Thursday, September 20, 2007

Ruminations On the Past

With hefty fall fashion and design magazines hitting the newsstands this fall, we thought that we’d take a look backwards into the design trends of the past. Not only were the prices vastly different, but the reflecting values and approaches were too.

We scoured our collection of old design books and how-to manuals and found some rather interesting (some might claim useless) tidbits that give us a humorous glimpse into the design arena of days gone bye. As you will see, it’s a far cry from the Crate and Barrel, mail order, and the internet extravaganza we now have. Enjoy…..

The following was a furniture budget offered as a suggestion in “Popular Home Decoration”, a design book published in 1940. It appeared in a chapter titled “A Bride’s Eye View” and meant to assist the young new homemaker with household planning.

Sofa Bed with slipcover $67.48
Two end tables $ 2.99 each
Lamps $ 3.25 each (note: assemble at home)
Side chairs $ 3.00 each
Dining table $ 3.49 each
Unfinished bookcases $ 3.95 each
Percale for draperies $ 8.75 (35 yards @ .25 per yard)
Bath towels .59 each
Double bed sheets $ 1.79 each
Bed pillows $ 3.00 each

The same text offered these 5 categories for families: Prosperous, Comfortable, Backbone of America, Just Getting By and Relief Groups. You were encouraged to determine your category as it made your position clear and was helpful for knowing what types of household furnishing you would be purchasing and how much you could spend.
If you were in the middle of the pack, you could expect to spend a whopping $179.00 to completely outfit your first apartment!

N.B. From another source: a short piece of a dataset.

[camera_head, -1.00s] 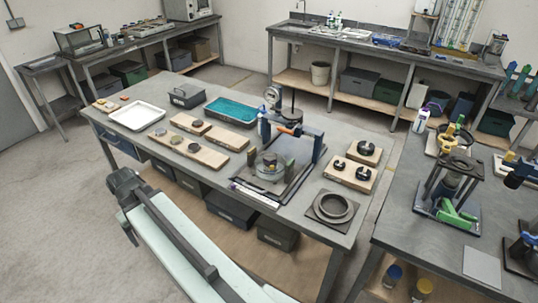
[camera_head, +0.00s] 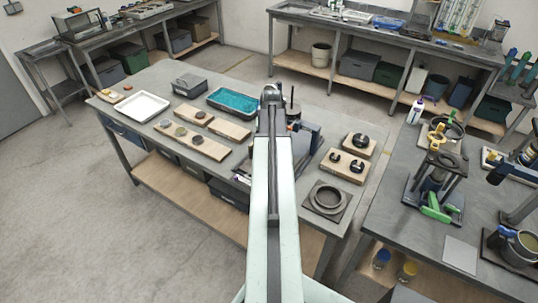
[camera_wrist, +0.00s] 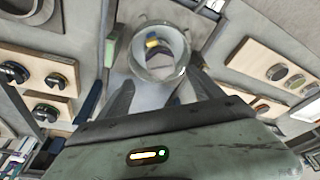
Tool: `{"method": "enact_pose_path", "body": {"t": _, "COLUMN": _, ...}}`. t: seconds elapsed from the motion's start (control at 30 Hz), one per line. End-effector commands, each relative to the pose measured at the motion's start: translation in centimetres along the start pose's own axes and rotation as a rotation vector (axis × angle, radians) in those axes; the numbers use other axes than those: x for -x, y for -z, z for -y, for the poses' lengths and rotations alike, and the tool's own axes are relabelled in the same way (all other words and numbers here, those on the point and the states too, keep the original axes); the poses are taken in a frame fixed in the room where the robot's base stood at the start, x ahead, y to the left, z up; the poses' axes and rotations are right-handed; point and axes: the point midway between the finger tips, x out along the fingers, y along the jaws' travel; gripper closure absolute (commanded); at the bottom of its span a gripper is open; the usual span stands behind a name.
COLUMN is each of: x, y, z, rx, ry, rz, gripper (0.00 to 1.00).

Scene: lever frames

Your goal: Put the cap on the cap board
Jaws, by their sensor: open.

You were also encouraged to determine what your family “type” was. Check this out:

The Social Type: Bridge, parties, gossip, clothes and shopping.
The Intellectual type: Books, current events, theatre and concert attendance
The Community Builder: Church, charity, PTA and active club work
The Home centered type: Mending, washing, ironing and cleaning
The Creative type: Art, cooking, gardening and decorating

And once you figured all of this out, you could select from any of the following design styles to create the home of your imagination or dreams: Rustic, Casual, Informal, Semiformal or Formal. Each of these came with suggestions on proper wood finishes, fabrics and surfaces to compliment the feeling.

Much of the advice in these old books is still of value today. Their value lies in organizing the interior design process into a framework from which to hang your project. Today it might be framed in the language of designing in “layers” or finding your “personal style”. The challenge is to integrate the advice of a half century ago into the progress we have made, the choices we have and opportunities afforded us by technology and innovation. At the very least, they are an entertaining glimpse at a simpler time.

Monday, September 10, 2007

Designer Showcase

I was sent an interesting link to a Designer Showcase that is happening in Chicago called Dreamhome. It features a number of very well known interior designers - you most likely would recognize Nate Berkus, of Oprah fame for example (really, it's his "personality" you love so much, isn't it?).

What I found really cool was that I could "virtually" preview each designers room and get the chance to understand their thought process. If you have a few minutes to spare, you might find it fun to see how designers approach their projects.

Do I have a favorite??? Yes, but I'm not going to tell!